Empuran - Not a review

 Reviewing Empuraan is difficult. Though I won’t care to admit it, I had high expectations for the movie. Lucifer, though intended to be a commercial superstar film—usually high on style and low on substance—was a reasonably well-made movie. It had a solid story, its highs, and a good balance overall. The re-watchability of Lucifer is still high, you can sit through the entire movie without a problem. Since Empuraan is the next chapter in that universe, I was looking forward to it.

The first half mostly focused on building new characters, narrating Zyed’s backstory, and giving us insight into AK’s world. Some movies take a while to get into the groove and pull you in, but that never really happened for me, to be honest. I was constantly analyzing it rather than being immersed in it. Zyed’s backstory was well-made, but it felt like something I’ve seen too many times in the past decade.

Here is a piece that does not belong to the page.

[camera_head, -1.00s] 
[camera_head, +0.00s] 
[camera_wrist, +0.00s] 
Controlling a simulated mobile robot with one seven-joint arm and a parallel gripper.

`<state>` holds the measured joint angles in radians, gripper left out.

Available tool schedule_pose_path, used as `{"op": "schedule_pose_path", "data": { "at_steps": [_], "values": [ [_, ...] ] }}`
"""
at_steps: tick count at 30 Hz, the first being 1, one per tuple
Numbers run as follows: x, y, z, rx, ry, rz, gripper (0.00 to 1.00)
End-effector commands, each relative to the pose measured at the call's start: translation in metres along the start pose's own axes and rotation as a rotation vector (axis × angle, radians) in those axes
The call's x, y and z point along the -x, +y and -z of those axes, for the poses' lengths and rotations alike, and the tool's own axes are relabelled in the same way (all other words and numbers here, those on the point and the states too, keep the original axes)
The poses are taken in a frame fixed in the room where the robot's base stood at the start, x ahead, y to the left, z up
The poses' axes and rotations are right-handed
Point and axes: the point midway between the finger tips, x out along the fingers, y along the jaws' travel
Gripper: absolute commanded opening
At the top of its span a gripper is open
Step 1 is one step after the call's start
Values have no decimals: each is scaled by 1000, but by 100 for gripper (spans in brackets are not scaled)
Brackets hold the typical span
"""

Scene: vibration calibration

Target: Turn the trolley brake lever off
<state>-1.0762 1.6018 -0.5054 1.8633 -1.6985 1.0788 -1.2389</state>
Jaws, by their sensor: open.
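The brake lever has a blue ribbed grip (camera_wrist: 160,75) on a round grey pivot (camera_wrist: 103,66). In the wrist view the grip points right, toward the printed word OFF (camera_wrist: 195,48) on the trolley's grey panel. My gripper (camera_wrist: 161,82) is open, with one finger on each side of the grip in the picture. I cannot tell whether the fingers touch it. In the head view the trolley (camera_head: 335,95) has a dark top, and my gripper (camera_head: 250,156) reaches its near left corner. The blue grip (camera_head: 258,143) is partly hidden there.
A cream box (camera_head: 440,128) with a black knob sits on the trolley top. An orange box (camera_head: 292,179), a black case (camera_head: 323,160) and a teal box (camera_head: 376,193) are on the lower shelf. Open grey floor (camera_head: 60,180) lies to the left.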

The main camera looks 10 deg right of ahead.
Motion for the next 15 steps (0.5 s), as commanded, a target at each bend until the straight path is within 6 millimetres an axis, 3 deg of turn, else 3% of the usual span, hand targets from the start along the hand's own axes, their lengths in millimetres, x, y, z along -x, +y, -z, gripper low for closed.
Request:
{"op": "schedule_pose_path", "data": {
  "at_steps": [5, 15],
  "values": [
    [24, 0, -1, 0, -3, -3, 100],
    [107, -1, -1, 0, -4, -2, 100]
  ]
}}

Did you notice that foreign actors of Western ethnicity all look the same in Indian movies? With dead expressions, just delivering their out-of-place dialogues, they never seem to fit the role. Maybe we don’t have the budget to afford better actors from the West.

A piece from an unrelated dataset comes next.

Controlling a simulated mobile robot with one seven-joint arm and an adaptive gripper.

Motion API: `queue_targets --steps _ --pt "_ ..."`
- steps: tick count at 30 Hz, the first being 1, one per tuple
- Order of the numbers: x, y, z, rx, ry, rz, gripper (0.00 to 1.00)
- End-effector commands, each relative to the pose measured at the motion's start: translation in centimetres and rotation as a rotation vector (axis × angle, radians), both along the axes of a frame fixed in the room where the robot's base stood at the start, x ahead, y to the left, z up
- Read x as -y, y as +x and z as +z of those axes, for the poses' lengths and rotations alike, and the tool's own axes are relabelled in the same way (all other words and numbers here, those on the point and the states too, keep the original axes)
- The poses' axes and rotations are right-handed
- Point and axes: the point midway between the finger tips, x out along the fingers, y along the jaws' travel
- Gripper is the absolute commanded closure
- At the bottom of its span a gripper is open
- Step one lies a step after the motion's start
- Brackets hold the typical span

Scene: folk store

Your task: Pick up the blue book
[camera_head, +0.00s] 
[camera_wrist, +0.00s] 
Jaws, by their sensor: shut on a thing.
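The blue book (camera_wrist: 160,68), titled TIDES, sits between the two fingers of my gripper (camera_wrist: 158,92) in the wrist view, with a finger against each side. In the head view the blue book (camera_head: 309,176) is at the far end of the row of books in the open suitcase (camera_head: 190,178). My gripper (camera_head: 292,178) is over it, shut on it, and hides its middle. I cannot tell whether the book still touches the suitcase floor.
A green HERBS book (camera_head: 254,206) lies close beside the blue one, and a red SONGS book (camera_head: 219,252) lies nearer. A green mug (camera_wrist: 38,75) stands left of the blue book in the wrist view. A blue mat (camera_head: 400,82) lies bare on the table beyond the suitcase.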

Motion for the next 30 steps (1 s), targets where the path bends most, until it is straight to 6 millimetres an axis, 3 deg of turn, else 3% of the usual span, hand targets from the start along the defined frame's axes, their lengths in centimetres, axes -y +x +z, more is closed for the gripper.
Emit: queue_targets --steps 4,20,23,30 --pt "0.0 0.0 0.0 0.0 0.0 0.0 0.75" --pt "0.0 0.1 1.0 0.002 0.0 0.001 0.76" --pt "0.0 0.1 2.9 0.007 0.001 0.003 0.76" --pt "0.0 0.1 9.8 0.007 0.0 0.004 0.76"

"The best trick the devil ever pulled was convincing the world he didn’t exist." But why is he trying to make others believe he is dead? So that Interpol, MI6, and other intelligence agencies stop hunting him? Maybe in the short run, that makes sense, but in the long run, what benefit does it serve? He won’t stop his operations, right? He will still continue to be Abram Khureshi. Now, every intelligence agency knows his face. So what was the point of it all? If it was about the Stephen angle, that still doesn’t make sense either—no one knew Stephen was AK. They could have simply convinced the world that Stephen was dead.

The second half worked better for me than the first. I felt more connected to it. However, my fellow moviegoers felt the opposite. The climax action sequence wasn’t impressive—it felt like a direct lift from a typical Telugu action movie. Nothing against Telugu movies! :-)

The background music was a letdown in most parts.

Lucifer felt more rooted. In Empuran if Mohanlal had more screen time as Stephen and less as AK, I would have liked it better. The scale is different this time—the movie is bigger and more expensive, catering to the needs of a Pan-India film. But somewhere in the process, they lost the soul of the first movie.

In the end, Empuraan was just a revenge story for Zyed. It didn’t feel like a true next chapter for Lucifer.